>> START

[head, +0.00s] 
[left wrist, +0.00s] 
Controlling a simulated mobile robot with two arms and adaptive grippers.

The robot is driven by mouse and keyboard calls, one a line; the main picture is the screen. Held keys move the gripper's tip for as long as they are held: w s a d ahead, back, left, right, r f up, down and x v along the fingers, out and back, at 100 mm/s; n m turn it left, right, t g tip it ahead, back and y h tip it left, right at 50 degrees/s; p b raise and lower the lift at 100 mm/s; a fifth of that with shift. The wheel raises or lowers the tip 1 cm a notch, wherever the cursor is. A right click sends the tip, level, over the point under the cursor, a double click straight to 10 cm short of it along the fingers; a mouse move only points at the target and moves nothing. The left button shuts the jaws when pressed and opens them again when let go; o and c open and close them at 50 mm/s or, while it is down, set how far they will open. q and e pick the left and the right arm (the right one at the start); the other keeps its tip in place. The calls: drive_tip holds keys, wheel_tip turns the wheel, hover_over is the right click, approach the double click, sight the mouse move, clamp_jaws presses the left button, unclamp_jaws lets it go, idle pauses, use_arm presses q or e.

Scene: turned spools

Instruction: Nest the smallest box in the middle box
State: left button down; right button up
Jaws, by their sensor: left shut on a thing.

>> END

What to do
Would you give the material above again, complete and exact?

Answer to the exercise
[head, +0.00s] 
[left wrist, +0.00s] 
Controlling a simulated mobile robot with two arms and adaptive grippers.

The robot is driven by mouse and keyboard calls, one a line; the main picture is the screen. Held keys move the gripper's tip for as long as they are held: w s a d ahead, back, left, right, r f up, down and x v along the fingers, out and back, at 100 mm/s; n m turn it left, right, t g tip it ahead, back and y h tip it left, right at 50 degrees/s; p b raise and lower the lift at 100 mm/s; a fifth of that with shift. The wheel raises or lowers the tip 1 cm a notch, wherever the cursor is. A right click sends the tip, level, over the point under the cursor, a double click straight to 10 cm short of it along the fingers; a mouse move only points at the target and moves nothing. The left button shuts the jaws when pressed and opens them again when let go; o and c open and close them at 50 mm/s or, while it is down, set how far they will open. q and e pick the left and the right arm (the right one at the start); the other keeps its tip in place. The calls: drive_tip holds keys, wheel_tip turns the wheel, hover_over is the right click, approach the double click, sight the mouse move, clamp_jaws presses the left button, unclamp_jaws lets it go, idle pauses, use_arm presses q or e.

Scene: turned spools

Instruction: Nest the smallest box in the middle box
State: left button down; right button up
Jaws, by their sensor: left shut on a thing.

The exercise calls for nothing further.